Jonah-Godʼs love of mankind extends to all people.

Micah-predicts destruction, but a remnant will survive.

8.The Minor Prophets Part 2

Nahum-fall of Nineveh and Assyrian Empire.

Habakkuk-problem of evil. How God permits his ends to be accomplished through unbelievers. Rebellion against Godʼs law.

Zechariah- universalism, Godʼs love extends to all. Mal.-proclaims Godsʼ word to people who are self-centered.

9.Matthew, Mark, Luke, John… The Gospels are good news, different angles of the same subject.

Matthew-written for Jews,notion of promise and fulfillment.

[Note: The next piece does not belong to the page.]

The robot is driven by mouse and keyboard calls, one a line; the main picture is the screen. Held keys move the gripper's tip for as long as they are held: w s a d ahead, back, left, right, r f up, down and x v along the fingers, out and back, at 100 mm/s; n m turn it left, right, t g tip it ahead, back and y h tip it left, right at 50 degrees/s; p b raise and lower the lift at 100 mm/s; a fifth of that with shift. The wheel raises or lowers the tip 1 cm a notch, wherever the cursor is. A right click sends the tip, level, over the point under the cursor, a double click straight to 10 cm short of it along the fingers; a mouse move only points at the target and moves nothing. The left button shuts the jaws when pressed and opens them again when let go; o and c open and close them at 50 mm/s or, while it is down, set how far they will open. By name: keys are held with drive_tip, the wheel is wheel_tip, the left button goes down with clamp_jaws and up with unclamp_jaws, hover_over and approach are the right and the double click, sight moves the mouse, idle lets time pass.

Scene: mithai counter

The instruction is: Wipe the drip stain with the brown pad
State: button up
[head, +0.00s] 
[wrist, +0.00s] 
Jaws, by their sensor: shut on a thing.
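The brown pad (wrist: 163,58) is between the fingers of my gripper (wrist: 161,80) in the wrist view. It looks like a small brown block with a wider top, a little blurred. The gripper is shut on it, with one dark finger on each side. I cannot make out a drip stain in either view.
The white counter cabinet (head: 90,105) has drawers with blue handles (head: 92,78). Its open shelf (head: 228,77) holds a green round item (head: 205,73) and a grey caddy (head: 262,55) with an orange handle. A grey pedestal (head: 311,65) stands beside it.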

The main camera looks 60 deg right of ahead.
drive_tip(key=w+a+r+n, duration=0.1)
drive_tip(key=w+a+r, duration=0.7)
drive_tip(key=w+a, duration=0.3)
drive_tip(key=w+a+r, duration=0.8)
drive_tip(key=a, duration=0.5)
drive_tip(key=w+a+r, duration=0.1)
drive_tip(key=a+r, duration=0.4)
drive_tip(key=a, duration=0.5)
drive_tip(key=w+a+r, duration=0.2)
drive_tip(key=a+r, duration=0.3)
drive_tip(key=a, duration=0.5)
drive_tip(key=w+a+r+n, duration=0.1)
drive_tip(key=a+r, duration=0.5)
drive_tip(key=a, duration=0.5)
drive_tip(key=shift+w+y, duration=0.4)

Mark-suffering Messiah. Luke-presence of God with his people.

John-transcendence of Jesus Christ.

10.Acts, Romans, Corinthians, Galatians

Acts-account of the Church after the Resurrection.

Romans-justification which makes one pleasing to God is available to everyone.

Corinthians-urges unity in Church, love of God urges Paul on. Galatians-one does not have to be Jewish to be Christian.

11.Ephesians, Philippians, Colossians, Thessalonians

Ephesians-a mystery has been revealed to us. Jesus Christ. possesses fullness of all reality.

Philippians-urges us to imitate Jesus Christ. Colossians- image of the invisible God.

Thessalonians-Primacy of Christ as Redeemer

12.Timothy, Titus, Philemon, Hebrews, James, Peter:

Timothy-all scripture is inspired by God.

Titus-advice about false teachers.

Hebrews theological interpretation of Old Testament. Jesus as Son of God, Savior and eternal high priest.

James-practical letter.

13.John, Jude, Revelation:

John- truth of the Gospels. Jude-hints at doctrine of Trinity. Strong doctrinal and moral sense.

Revelation.-God, absolute Lord of History. Ends on a joyous note.